Trust and relationships were historically the foundations of financial services. But in modern times this has gradually eroded. If you’re one of the lucky few to fall into the high net worth bracket, you continue to partially benefit from this relationship-based service. For everyone else, service comes in whatever the lowest cost way of transacting with you is. 


If you need to take care of one simple job, say reviewing your balance and recent transaction history, you’ll be ok. Digital banking apps, voice IVR’s and even ATM machines provide this service in a convenient way. But generally, this is only a means to an end. And this is where the friction comes in. In a bid to rationalise cost, once do-it-all bankers with local processing centres, have split into a proliferation of departments using multiple systems that rarely talk to each other. 


Let’s bring this to life with a real example. My son wanted to do the simple balance request on his children’s account. But he forgot his pin number and didn’t have mobile banking. So I called customer service to reset his pin, but they couldn’t do it over the phone as I didn’t have a pin sentry device to authenticate myself. So I ordered said device, which took around 5 days to come. Needing to resolve this faster, I drove 30 minutes to my nearest branch (another cost cutting move - and in fairness partly driven by changing consumer demands - is the reduction in local branches) and they had one of these devices and were able to order me a new pin, which also took several days to arrive in the post. The impact - my son didn’t know his balance, so didn’t know if he could buy some new football boots. This delay impacted his gratification, a merchant didn’t get a sale and we probably created at least a few hundreds of pounds worth of admin for the bank in the process. 


This is a simple example of bankers no longer having the ability to do simple tasks. It’s the result of years of individual silos building their own good ideas but not thinking through, and delivering, the end to end experience required. Automation was the trend 10 years ago but given these silos, it simply fragmented the experience further - and forgot about the edge cases.


This is changing - rapidly. I have my own accounts with more modern ‘fintech’ providers - and if I forget my pin it’s available instantly in app. And this is the threat to legacy institutions (and I reference banks above but the same applies to Insurance, Wealth Management and so on). And these fintechs are growing at a rapid rate, and adding new product lines at the same time. The incremental nature of this change may not be felt by traditional banks yet, but it will be. When you think that a high percentage of deposits are not earning any interest today, and the fintechs come along and take this, it will have significant impacts on revenue. 

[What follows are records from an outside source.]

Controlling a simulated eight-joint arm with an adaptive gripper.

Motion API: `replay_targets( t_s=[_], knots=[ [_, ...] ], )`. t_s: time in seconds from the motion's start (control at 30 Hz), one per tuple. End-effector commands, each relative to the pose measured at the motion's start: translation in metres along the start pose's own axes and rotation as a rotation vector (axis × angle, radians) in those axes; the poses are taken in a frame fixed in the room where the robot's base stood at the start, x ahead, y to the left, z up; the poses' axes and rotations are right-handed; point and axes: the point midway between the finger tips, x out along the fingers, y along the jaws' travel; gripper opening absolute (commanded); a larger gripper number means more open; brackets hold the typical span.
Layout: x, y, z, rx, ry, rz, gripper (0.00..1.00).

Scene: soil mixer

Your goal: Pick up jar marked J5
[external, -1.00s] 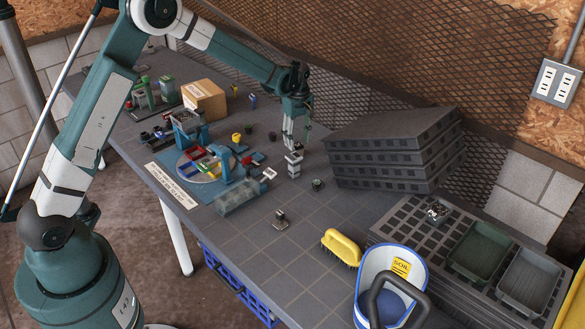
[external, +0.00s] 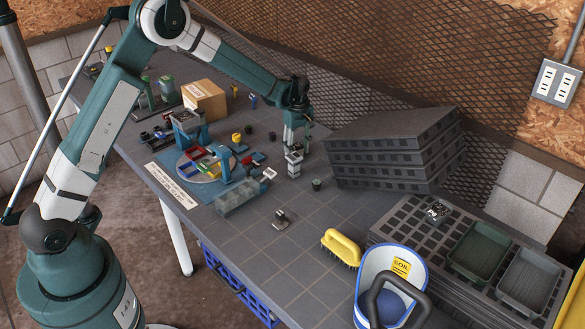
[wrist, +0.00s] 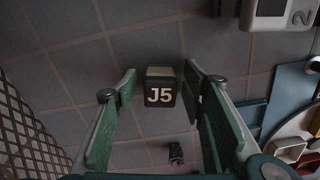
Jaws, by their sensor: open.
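The jar marked J5 (wrist: 160,92) is small and dark with a white J5 label. In the wrist view it shows between the two green-padded fingers of my gripper (wrist: 163,88), with a visible gap on each side. The gripper is open and empty. In the external view my gripper (external: 296,146) points down over the middle of the table. A small dark jar (external: 317,185) stands just right of it and looks like J5, but its label cannot be read there. How high the fingertips are above the table is hard to tell.
Another dark jar (wrist: 176,153) stands below J5 in the wrist view. A white device (wrist: 281,14) is at upper right. Stacked dark trays (external: 392,150) stand close to the gripper's right. The blue turntable fixture (external: 200,165) is left. Tabletop in front is fairly clear.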

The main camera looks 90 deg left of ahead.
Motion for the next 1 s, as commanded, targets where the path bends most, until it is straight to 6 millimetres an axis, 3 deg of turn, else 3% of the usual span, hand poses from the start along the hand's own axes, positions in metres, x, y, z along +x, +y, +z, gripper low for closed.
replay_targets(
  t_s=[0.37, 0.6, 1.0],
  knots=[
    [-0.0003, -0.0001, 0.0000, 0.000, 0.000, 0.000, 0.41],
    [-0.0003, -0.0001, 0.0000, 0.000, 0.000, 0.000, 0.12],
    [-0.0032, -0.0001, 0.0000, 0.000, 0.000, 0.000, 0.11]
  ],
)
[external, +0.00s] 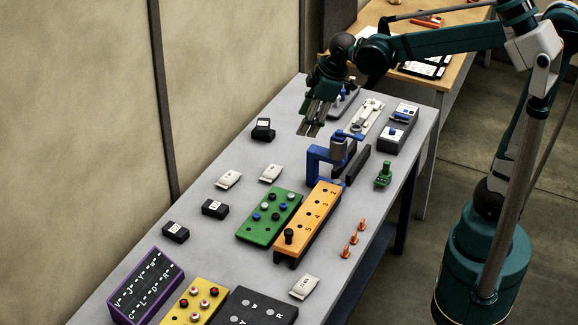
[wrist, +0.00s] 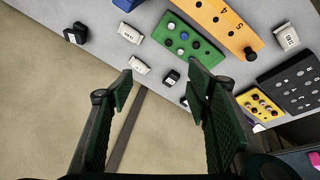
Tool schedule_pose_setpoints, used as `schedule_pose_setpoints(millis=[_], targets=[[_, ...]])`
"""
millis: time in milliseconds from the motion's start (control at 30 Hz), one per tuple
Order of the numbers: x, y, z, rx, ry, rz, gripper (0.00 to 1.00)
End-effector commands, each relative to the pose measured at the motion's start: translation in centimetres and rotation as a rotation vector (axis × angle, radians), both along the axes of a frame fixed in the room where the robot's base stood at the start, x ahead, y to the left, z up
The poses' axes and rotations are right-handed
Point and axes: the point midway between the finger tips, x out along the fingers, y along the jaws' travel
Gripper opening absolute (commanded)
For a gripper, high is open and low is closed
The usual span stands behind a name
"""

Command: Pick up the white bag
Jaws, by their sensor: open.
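My gripper (external: 310,127) is over the far part of the table, apart from the bags. In the wrist view my gripper (wrist: 160,82) is open, with nothing between its fingers.
A green panel (external: 269,217) and an orange panel (external: 308,220) stand mid-table. A blue clamp-like fixture (external: 318,165) stands behind them. Small black boxes (external: 215,208) (external: 263,130) lie near the bags. The wall (external: 80,120) runs along the table's left edge.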

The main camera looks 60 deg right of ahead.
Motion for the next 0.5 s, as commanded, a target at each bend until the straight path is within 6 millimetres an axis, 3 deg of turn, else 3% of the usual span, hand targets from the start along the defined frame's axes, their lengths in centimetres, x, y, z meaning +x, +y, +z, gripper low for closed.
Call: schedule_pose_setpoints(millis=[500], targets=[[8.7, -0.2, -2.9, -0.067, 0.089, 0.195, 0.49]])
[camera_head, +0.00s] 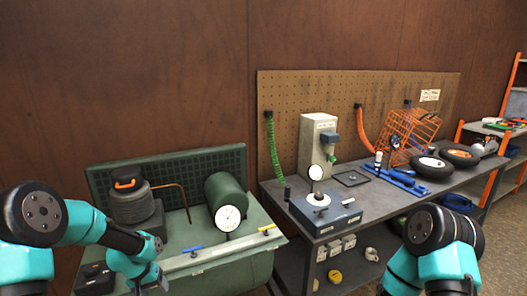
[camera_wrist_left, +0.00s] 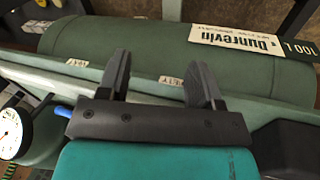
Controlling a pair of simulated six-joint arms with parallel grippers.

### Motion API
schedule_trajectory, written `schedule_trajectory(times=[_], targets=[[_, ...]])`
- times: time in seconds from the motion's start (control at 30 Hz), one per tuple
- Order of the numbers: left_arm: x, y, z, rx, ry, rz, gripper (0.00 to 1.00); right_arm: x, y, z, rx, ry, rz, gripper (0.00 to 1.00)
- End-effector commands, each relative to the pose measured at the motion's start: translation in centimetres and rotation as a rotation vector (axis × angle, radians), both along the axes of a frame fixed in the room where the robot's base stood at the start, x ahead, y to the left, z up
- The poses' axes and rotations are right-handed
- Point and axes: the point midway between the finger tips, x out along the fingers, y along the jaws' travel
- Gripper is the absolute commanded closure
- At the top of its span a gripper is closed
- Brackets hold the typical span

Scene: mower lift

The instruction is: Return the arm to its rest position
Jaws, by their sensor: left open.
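My left arm (camera_head: 85,222) reaches in from the left, in front of the green compressor unit (camera_head: 258,217). My left gripper (camera_head: 150,278) is low, at the front edge of that unit. In the left wrist view its two dark fingers (camera_wrist_left: 160,72) are apart with nothing between them. Past them lies the green tank (camera_wrist_left: 130,42) with a "Dunrevin 100 L" label (camera_wrist_left: 235,42). My right arm (camera_head: 440,250) shows at the lower right; its gripper is out of view.
The unit carries a dial gauge (camera_head: 228,218), a blue lever (camera_head: 193,249) and a yellow lever (camera_head: 267,228). To the right a grey workbench (camera_head: 385,200) holds a press (camera_head: 319,145), an orange wire basket (camera_head: 410,135) and wheels (camera_head: 433,166).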

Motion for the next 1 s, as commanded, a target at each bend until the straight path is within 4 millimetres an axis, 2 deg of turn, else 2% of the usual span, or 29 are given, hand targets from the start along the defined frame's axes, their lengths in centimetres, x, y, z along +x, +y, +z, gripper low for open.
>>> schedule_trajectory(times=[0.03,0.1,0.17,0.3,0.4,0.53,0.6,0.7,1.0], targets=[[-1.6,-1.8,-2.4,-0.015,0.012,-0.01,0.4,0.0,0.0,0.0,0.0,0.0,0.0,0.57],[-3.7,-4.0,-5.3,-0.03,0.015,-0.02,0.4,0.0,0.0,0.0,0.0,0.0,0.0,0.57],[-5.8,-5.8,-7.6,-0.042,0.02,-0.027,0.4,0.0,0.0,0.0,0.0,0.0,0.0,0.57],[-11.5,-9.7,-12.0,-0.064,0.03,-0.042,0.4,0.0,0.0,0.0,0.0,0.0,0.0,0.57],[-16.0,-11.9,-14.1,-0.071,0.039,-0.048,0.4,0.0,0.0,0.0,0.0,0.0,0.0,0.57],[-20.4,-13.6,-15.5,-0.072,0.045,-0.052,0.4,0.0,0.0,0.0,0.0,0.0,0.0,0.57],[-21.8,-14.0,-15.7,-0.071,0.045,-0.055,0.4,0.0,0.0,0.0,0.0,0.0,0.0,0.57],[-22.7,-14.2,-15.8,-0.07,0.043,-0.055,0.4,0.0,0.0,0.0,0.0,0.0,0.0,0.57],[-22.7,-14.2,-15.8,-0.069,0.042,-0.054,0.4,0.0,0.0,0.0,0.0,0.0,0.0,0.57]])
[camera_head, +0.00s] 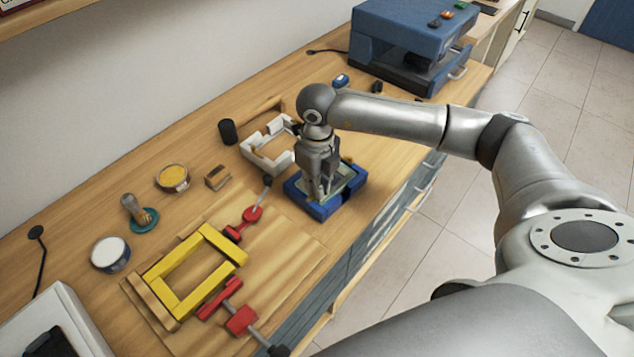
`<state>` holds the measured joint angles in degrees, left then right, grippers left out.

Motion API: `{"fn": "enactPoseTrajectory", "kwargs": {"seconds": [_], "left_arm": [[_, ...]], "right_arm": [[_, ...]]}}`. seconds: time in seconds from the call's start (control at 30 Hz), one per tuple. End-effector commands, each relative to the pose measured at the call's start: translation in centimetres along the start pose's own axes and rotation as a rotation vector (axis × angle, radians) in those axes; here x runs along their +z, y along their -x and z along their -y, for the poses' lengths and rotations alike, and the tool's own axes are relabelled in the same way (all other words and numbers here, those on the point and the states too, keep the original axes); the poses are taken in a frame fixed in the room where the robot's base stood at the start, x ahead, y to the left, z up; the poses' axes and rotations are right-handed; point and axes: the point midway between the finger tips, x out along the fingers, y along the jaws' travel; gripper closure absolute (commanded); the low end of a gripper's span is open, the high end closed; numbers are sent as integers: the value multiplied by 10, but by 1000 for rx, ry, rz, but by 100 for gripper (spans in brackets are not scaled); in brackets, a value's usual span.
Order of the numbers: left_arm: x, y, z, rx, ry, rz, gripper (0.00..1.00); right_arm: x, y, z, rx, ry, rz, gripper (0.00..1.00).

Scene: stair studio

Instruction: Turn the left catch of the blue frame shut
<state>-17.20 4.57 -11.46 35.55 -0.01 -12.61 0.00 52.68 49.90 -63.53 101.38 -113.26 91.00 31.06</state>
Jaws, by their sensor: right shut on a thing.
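The blue frame (323,211) lies on the wooden bench near its front edge, with a greenish panel (347,186) inside it. My right gripper (322,193) points down over the left part of the frame. Its fingers are shut on the left catch, which they mostly hide, so I cannot see how far the catch is turned. A small brownish part shows behind the gripper at the frame's far side. My left gripper is not in view.
A white frame (262,159) stands just behind the blue one. A yellow frame (165,268) with red clamps (241,320) lies to the left. Tins and a brush stand further left. A blue machine (412,32) stands at the back right.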

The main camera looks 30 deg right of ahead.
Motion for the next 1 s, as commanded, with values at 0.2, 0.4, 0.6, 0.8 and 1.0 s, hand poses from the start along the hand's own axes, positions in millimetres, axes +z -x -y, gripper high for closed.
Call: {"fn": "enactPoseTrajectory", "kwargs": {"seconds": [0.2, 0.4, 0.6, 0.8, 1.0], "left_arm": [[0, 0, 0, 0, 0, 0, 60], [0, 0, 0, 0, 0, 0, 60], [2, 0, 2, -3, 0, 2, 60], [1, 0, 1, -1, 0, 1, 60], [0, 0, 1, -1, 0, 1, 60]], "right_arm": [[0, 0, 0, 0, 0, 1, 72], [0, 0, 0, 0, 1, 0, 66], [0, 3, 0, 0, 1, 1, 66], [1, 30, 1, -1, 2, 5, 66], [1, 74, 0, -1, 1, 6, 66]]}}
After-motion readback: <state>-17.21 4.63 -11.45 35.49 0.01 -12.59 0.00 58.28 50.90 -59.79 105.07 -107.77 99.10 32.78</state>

The imperative is to move away from silos and start to think about full persona experiences. For example the request for a pin number is a common one - so just make it a single touch process. What else should a retail banker be able to do at the touch of a button? Next, make the experience channel agnostic. Yes there will be certain risk controls but otherwise open it up. And finally, keep going until the persona can take care of everything. This might sound old school but there's no better way of building trust and AI makes it possible to infinitely scale now...so harness this moment before it's too late.